Raw data:
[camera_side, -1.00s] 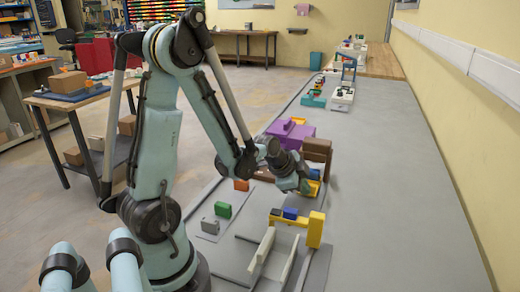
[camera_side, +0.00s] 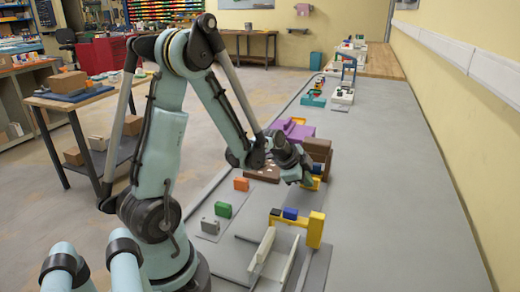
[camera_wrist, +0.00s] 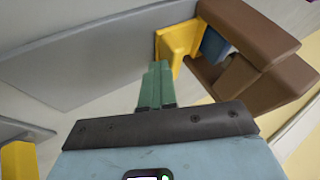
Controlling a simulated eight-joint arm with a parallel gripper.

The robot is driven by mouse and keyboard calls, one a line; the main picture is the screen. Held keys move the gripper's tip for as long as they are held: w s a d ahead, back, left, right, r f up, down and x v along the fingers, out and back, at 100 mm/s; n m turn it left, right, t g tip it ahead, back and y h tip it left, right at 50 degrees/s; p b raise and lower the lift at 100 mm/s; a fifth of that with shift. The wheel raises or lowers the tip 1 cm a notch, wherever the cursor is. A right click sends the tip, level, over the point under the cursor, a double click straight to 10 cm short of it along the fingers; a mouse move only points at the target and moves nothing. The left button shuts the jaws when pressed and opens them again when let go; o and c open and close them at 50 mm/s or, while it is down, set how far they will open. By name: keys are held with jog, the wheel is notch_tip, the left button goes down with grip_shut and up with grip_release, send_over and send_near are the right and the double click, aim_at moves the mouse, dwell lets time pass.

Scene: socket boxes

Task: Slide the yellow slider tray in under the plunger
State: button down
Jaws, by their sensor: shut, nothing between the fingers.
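The yellow slider tray (camera_wrist: 177,42) shows in the wrist view just beyond my fingertips, beside a brown housing (camera_wrist: 262,32). A blue piece (camera_wrist: 214,45) sits between the tray and the housing's brown arms; I cannot tell whether it is the plunger. My gripper (camera_wrist: 158,68) has its green fingers shut and empty, with the tips close to the tray's near face; contact is unclear. In the side view a little of the tray (camera_side: 316,184) shows beside my gripper (camera_side: 308,182), below the brown housing (camera_side: 318,149). My wrist hides part of it.
A purple block-like fixture (camera_side: 290,131) stands left of the brown housing. Nearer stand a yellow fixture (camera_side: 315,230) with a blue block, pale rails (camera_side: 272,255), and green (camera_side: 223,211) and orange (camera_side: 241,184) blocks. The grey bench on the right is clear.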

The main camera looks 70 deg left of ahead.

Given instruction:
Print out the lines exactly, skipping any picture.

Answer to the problem:
[camera_side, -1.00s] 
[camera_side, +0.00s] 
[camera_wrist, +0.00s] 
Controlling a simulated eight-joint arm with a parallel gripper.

The robot is driven by mouse and keyboard calls, one a line; the main picture is the screen. Held keys move the gripper's tip for as long as they are held: w s a d ahead, back, left, right, r f up, down and x v along the fingers, out and back, at 100 mm/s; n m turn it left, right, t g tip it ahead, back and y h tip it left, right at 50 degrees/s; p b raise and lower the lift at 100 mm/s; a fifth of that with shift. The wheel raises or lowers the tip 1 cm a notch, wherever the cursor is. A right click sends the tip, level, over the point under the cursor, a double click straight to 10 cm short of it along the fingers; a mouse move only points at the target and moves nothing. The left button shuts the jaws when pressed and opens them again when let go; o and c open and close them at 50 mm/s or, while it is down, set how far they will open. By name: keys are held with jog, the wheel is notch_tip, the left button goes down with grip_shut and up with grip_release, send_over and send_near are the right and the double click, aim_at moves the mouse, dwell lets time pass.

Scene: socket boxes

Task: Slide the yellow slider tray in under the plunger
State: button down
Jaws, by their sensor: shut, nothing between the fingers.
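The yellow slider tray (camera_wrist: 177,42) shows in the wrist view just beyond my fingertips, beside a brown housing (camera_wrist: 262,32). A blue piece (camera_wrist: 214,45) sits between the tray and the housing's brown arms; I cannot tell whether it is the plunger. My gripper (camera_wrist: 158,68) has its green fingers shut and empty, with the tips close to the tray's near face; contact is unclear. In the side view a little of the tray (camera_side: 316,184) shows beside my gripper (camera_side: 308,182), below the brown housing (camera_side: 318,149). My wrist hides part of it.
A purple block-like fixture (camera_side: 290,131) stands left of the brown housing. Nearer stand a yellow fixture (camera_side: 315,230) with a blue block, pale rails (camera_side: 272,255), and green (camera_side: 223,211) and orange (camera_side: 241,184) blocks. The grey bench on the right is clear.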

The main camera looks 70 deg left of ahead.

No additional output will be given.